Task details: Of the material below, the lines to be retyped are those from the line containing "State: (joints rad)" through the line containing "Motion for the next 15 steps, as", inclusive; reproduce them exactly.
====================
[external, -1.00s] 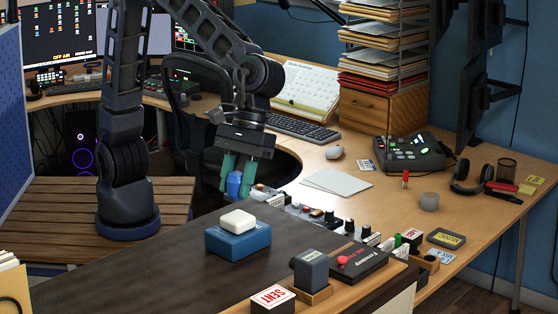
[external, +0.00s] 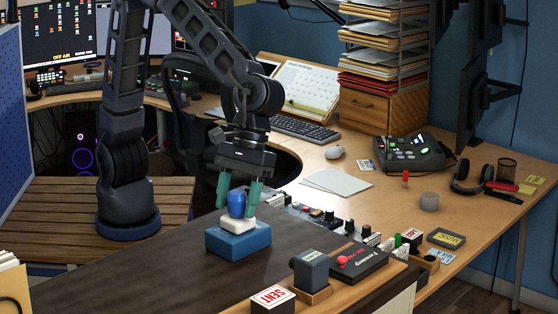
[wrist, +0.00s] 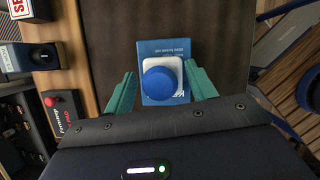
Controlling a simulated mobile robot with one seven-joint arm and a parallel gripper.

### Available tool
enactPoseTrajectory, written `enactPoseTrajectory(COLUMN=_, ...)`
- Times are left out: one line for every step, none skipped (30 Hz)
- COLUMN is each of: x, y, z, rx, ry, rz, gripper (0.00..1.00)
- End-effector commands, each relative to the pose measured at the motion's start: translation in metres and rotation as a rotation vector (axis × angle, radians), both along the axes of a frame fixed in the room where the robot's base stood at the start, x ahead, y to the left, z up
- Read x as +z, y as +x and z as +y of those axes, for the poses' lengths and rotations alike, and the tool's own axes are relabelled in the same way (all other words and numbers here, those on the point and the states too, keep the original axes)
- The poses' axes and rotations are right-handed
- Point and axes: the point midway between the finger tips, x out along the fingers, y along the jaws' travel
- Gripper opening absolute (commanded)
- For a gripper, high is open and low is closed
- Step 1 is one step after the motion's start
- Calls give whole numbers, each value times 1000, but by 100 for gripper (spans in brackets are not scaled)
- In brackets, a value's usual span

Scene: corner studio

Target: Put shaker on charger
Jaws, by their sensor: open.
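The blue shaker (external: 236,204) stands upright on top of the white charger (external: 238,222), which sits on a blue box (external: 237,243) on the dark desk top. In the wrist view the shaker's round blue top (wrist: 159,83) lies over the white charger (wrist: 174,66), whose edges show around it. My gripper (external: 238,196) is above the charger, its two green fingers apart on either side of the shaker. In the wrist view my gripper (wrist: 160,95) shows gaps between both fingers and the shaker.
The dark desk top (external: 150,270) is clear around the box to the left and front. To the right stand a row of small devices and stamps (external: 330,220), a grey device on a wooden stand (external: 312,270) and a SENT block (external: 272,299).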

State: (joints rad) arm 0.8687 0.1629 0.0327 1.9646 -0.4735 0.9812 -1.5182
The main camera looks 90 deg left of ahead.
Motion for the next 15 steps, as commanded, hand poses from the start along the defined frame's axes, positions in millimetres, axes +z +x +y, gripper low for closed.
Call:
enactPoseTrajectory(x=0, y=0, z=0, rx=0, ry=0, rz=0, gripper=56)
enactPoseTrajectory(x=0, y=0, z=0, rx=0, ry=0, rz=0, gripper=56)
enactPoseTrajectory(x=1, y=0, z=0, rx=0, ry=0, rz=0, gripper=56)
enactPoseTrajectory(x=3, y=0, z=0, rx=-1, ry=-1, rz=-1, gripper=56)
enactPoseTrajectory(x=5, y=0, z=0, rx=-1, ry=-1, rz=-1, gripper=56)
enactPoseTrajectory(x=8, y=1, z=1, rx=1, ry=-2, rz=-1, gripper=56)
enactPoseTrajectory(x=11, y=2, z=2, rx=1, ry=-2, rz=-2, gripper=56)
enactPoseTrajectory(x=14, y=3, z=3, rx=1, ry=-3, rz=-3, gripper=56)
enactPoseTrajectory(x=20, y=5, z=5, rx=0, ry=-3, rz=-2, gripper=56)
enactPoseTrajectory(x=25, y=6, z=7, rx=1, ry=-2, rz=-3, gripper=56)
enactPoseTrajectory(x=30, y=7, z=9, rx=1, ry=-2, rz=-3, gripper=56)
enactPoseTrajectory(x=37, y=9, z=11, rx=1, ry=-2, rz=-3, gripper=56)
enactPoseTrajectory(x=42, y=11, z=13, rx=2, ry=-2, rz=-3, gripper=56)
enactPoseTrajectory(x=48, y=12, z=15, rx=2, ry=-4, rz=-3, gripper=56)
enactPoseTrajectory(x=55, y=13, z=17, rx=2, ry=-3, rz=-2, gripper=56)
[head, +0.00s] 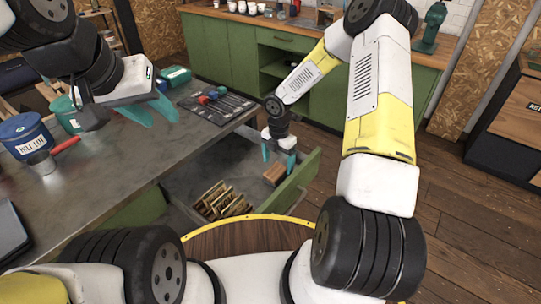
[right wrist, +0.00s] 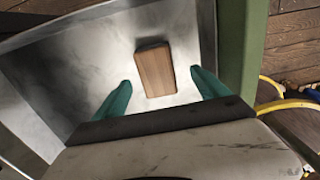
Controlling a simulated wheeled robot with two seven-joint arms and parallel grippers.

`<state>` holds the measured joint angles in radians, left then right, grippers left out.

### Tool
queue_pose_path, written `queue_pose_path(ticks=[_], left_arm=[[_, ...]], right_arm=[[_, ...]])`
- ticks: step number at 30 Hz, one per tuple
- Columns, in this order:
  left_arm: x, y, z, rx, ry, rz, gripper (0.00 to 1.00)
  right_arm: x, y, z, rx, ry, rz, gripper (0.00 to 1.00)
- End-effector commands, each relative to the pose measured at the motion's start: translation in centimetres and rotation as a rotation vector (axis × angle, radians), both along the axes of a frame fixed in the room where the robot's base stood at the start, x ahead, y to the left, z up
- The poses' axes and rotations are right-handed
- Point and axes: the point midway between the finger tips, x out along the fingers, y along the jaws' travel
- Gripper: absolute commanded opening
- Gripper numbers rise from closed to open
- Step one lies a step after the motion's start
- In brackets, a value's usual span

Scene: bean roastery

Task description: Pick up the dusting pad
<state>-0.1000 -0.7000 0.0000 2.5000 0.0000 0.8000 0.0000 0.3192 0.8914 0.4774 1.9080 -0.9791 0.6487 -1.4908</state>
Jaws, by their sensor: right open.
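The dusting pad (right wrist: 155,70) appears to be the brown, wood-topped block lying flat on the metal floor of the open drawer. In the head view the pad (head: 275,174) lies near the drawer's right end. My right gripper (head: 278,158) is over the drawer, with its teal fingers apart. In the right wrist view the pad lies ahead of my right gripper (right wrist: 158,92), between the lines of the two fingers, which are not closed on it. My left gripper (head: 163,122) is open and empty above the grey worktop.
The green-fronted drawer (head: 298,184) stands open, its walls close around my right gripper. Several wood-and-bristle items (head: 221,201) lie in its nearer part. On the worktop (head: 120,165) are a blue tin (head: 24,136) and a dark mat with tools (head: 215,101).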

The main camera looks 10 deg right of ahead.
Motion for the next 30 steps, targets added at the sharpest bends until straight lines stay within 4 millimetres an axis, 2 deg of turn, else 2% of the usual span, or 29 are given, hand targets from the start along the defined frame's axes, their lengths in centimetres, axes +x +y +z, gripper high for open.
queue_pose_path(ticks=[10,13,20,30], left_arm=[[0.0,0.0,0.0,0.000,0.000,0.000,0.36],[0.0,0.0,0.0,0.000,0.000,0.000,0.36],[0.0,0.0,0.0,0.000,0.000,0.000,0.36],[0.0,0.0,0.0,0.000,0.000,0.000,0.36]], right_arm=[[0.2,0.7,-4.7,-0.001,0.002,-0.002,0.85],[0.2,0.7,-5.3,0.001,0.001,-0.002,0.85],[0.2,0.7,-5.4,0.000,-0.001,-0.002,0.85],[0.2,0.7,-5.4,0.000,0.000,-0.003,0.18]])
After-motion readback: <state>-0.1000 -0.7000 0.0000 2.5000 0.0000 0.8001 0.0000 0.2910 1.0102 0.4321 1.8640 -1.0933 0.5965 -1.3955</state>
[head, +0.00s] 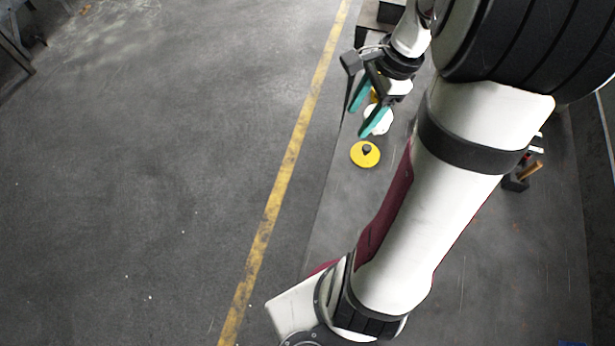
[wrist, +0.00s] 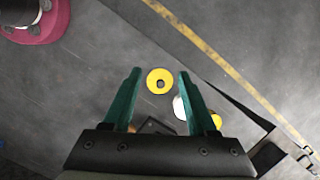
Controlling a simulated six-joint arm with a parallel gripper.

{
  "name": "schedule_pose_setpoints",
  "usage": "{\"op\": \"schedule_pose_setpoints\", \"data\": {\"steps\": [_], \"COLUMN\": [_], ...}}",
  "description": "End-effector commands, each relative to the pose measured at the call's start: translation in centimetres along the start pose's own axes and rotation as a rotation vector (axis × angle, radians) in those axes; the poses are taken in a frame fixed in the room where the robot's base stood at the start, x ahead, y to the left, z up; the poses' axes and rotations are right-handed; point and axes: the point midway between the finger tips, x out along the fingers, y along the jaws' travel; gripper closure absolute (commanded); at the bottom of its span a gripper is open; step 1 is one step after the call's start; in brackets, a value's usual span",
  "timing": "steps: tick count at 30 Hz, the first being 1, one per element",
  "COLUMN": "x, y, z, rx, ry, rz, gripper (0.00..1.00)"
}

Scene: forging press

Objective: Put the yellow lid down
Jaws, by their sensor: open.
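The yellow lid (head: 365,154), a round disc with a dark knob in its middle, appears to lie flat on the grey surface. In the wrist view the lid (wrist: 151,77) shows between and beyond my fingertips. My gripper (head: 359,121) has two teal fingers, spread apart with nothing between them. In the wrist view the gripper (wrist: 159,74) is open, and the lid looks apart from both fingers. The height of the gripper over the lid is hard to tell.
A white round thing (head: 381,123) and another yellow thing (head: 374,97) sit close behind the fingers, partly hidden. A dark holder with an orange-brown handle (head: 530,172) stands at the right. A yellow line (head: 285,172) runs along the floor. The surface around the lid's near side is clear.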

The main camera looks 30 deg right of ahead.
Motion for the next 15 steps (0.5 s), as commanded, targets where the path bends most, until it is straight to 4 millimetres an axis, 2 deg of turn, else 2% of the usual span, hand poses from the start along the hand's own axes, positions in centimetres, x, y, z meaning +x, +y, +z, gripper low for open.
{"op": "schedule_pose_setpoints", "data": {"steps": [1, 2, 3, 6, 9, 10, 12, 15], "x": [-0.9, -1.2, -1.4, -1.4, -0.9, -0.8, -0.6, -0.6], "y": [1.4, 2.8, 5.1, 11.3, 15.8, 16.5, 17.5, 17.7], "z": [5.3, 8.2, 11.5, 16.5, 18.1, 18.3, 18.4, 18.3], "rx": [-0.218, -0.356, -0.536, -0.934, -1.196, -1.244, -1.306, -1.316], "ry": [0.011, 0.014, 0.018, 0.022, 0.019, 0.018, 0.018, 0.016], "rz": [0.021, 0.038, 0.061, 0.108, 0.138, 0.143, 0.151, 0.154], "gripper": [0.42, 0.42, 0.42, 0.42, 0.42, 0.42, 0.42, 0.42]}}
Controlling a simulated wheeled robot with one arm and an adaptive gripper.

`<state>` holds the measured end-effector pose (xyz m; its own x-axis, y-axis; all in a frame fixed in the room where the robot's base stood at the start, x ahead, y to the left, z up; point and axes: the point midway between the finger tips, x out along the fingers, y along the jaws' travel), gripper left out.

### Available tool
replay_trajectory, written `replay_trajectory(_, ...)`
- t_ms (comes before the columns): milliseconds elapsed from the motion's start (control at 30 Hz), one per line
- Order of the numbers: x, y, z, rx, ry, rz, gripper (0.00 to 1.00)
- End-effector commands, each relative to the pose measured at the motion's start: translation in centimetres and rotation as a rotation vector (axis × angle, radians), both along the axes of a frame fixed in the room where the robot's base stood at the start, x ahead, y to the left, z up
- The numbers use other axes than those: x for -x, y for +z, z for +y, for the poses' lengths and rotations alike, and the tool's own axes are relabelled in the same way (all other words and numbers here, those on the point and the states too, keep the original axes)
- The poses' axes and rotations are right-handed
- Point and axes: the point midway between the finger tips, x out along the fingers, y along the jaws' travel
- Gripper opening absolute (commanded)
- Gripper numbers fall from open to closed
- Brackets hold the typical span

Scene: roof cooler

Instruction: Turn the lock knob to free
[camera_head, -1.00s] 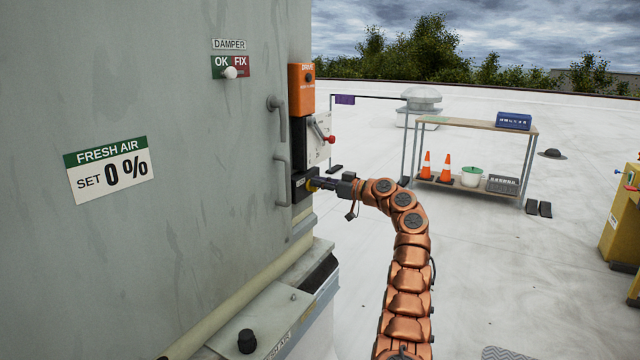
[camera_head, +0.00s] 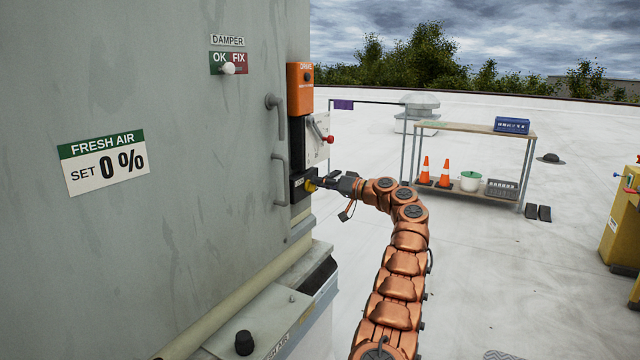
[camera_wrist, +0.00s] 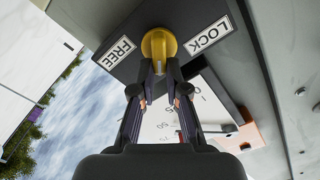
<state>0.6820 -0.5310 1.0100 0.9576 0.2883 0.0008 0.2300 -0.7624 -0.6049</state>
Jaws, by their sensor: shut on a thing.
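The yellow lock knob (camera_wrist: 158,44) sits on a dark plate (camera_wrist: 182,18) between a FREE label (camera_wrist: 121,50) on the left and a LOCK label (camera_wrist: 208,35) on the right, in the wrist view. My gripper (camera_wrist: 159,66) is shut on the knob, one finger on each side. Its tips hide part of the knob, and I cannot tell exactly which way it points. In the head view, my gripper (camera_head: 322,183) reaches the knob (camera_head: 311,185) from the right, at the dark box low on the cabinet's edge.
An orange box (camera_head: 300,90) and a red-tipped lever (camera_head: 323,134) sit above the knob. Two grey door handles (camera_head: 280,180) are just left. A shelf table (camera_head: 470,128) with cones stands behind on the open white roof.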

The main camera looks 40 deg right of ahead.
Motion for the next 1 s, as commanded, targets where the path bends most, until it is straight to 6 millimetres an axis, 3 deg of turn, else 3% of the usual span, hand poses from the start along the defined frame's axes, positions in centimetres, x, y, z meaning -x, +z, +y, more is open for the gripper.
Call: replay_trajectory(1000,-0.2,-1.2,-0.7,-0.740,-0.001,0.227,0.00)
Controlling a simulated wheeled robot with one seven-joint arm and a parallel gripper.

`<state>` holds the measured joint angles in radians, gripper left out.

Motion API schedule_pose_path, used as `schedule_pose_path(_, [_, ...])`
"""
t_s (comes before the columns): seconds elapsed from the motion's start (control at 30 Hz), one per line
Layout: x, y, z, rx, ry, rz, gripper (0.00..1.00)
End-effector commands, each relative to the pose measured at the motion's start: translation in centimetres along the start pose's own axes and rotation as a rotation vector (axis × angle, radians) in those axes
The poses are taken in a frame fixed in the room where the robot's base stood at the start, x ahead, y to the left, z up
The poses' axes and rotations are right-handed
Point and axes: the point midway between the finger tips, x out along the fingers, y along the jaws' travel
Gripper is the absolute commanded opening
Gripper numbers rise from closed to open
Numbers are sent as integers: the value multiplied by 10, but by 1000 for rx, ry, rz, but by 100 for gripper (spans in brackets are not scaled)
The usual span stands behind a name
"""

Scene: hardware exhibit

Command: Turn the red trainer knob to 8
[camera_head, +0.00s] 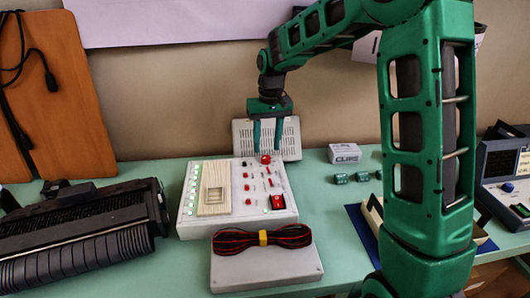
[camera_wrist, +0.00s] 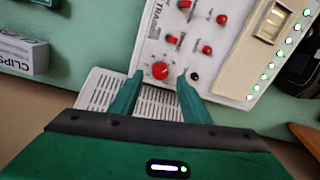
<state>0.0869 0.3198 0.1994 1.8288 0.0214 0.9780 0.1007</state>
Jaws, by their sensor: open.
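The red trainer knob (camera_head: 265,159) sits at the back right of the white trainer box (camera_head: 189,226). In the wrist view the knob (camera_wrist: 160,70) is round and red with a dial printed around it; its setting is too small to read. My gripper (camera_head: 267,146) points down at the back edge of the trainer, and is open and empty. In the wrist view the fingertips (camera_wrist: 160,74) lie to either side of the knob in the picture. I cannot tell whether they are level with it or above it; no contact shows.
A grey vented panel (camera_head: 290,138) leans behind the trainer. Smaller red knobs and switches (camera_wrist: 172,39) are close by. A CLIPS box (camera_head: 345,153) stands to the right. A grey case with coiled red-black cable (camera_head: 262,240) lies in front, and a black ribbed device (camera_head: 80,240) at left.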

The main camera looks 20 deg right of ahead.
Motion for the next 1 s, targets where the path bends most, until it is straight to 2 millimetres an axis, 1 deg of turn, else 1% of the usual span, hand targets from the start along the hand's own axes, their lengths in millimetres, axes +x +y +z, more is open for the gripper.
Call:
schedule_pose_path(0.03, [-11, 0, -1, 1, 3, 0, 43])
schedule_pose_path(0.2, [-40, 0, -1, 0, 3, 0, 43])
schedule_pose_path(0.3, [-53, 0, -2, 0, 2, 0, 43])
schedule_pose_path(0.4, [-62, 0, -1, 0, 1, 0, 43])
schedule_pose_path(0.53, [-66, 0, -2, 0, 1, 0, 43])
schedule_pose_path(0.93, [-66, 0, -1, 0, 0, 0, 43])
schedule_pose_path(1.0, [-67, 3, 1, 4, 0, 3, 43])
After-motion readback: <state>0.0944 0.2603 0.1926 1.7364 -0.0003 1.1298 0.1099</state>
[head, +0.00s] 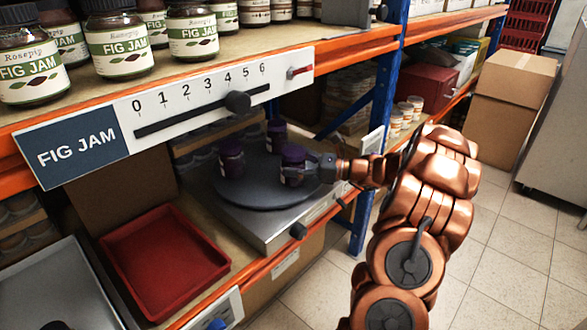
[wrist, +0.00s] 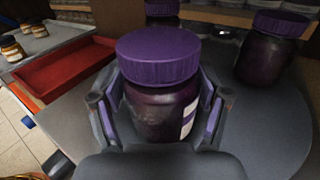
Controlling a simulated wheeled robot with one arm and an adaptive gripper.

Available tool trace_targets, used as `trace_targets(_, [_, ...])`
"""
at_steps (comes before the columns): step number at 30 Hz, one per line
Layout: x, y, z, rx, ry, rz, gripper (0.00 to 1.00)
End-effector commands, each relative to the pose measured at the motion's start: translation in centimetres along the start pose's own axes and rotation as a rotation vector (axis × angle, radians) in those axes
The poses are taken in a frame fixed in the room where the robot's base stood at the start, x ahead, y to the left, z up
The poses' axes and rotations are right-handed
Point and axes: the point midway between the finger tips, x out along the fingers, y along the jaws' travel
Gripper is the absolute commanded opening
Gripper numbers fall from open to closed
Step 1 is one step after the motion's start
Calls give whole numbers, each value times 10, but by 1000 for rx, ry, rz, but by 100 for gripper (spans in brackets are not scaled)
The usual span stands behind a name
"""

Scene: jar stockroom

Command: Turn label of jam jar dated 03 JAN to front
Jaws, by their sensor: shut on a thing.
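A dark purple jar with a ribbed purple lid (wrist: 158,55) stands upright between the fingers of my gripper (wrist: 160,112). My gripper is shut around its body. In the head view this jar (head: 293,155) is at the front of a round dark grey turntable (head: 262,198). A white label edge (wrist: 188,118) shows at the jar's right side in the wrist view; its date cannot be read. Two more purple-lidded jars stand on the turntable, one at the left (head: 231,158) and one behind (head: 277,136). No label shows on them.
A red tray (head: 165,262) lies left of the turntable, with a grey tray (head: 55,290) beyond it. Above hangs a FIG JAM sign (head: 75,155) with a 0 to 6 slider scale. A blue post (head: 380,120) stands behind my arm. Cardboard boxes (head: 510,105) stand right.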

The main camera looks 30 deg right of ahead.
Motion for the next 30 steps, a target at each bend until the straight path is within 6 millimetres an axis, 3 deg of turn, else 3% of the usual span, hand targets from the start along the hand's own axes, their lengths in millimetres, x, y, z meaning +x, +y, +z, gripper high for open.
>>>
====================
Answer to this problem:
State: (joints rad) arm 0.8687 0.1629 0.0327 1.9646 -0.4735 0.9812 -1.5182
The main camera looks 90 deg left of ahead.
Motion for the next 15 steps, as commanded, hand poses from the start along the defined frame's axes, positions in millimetres, axes +z +x +y, gripper low for closed.

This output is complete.